None of this seems to matter to some of the lads in Cork. For example, the train drivers in Cork apparently responded to the introduction of the new trains by suggesting they should get a productivity-related pay increase because (a) the trains were new and (b) as they went a bit faster the drivers were achieving more miles per hour.

In contrast, drivers on the Sligo, Westport and Limerick lines welcomed the new investment unreservedly. This raises the question about whether there is a specific problem in Cork? Whether there is or not, the past few days reveals a picture of industrial anarchy.

On Thursday, one of the drivers was asked to drive an empty train while trainee drivers watched how he manned the controls from the cab. He refused to do so and walked off the job. He was taken off the payroll. On hearing this, another driver, with a train full of passengers in Heuston bound for Cork, walked out of the cab, leaving the passengers stranded. (Unfazed, he caught the next train home!) This is the behaviour of a poor man’s Arthur Scargill! I though the Partnership apparatus was supposed to have eradicated all 1970s tripe. The lesson from recent economic history is that the management has to run the company, not the drivers.

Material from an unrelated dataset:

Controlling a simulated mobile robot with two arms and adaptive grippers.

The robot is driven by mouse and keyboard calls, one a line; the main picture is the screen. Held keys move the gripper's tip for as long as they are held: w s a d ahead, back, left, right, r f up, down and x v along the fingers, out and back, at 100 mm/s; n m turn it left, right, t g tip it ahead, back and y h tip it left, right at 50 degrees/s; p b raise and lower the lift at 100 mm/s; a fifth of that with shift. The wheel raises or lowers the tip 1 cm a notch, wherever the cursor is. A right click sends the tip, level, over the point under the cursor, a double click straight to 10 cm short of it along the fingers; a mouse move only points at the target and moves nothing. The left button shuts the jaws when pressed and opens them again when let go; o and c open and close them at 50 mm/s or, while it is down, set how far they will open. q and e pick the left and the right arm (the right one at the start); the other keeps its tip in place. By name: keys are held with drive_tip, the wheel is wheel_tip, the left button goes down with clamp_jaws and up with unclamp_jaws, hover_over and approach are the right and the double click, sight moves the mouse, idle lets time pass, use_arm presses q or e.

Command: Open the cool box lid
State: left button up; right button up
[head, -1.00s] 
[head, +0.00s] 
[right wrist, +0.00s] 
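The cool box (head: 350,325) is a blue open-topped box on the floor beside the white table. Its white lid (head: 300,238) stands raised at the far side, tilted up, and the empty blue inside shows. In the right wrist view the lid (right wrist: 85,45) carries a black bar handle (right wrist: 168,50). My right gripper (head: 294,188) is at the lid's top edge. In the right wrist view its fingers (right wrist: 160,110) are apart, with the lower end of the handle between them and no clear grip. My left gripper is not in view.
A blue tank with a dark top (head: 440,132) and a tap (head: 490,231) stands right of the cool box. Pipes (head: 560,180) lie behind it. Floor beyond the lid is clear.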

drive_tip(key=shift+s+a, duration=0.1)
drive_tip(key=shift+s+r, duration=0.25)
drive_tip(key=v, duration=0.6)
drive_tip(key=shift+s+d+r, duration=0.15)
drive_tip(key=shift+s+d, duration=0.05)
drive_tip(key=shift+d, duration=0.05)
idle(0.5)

And no matter when this sorts itself out, this must be the upshot — otherwise we have a recipe for chaos.

The lukewarm response from the main unions suggests that they are not enamoured by the action of the Cork comrades. It’s now time for the mainstream unions — those who can see the big picture and the national interest — to lean on their members in Cork.

There is already a Labour Court recommendation that the unions have signed up to that allows the company to ask drivers to drive any train during work hours. So the Cork drivers are in direct breach of this. Open and shut case.

Presumably, we are close to the endgame on this saga. The company does not want to face an escalated problem when they are trying to expand the national service. The mainstream unions have no interest in supporting an insupportable cause.

However, while the small cabal of drivers in Cork has disproportionate power, it’s possible they might be indulged so that everyone can back down, yet save face. It’s a sort of a Saipan meets Thomas the Tank Engine farce where we, the passengers, suffer while both sides tip-toe around each other. The standoff will be solved, but some major peculiarities have been exposed.

The most baffling issue in this whole saga is why a driver would not train other drivers — particularly if his job is secure and the new drivers are needed to roll out a new service?

For many people, passing on knowledge and experience to others is normal human instinct. It’s what we do. It’s a sign of status and competence — something to feel proud of and what most of us value. It takes a very odd view of the world and a most narrow interpretation of work to behave like this.

Do these rebel drivers hate their jobs so much or bear such grievances against the company and their co-workers to carry on so childishly? They clearly have contempt for the passengers — the people who pay their wages — if they are happy to strike over something so inconsequential and leave thousands stranded. What sort of “us-and- them” distorted class war is playing out in their heads? These are men whose jobs are secure and who earn €1,000 a week or more! They are hardly the victimised proletariat of old.

One thing is sure: they and their mindset is not what this country needs right now. If you take a stroll around Cork and digest just how much the city has changed, you will appreciate that the type of closed, proprietorial mentality that is threatened by passing on its knowledge to others is a thing of the past.

We now live in a flexible world, where work practices have to change and where the service industry demands that people behave in a reasonable fashion. If your job is not under threat, and your wage is decent, what is the problem?

Given the downturn and the rapid rise in unemployment, there are plenty of people who would happily swap places with the “‘put-upon’ drivers of Kent Station. Maybe someone at the Labour Relations Commission should remind them of the big picture.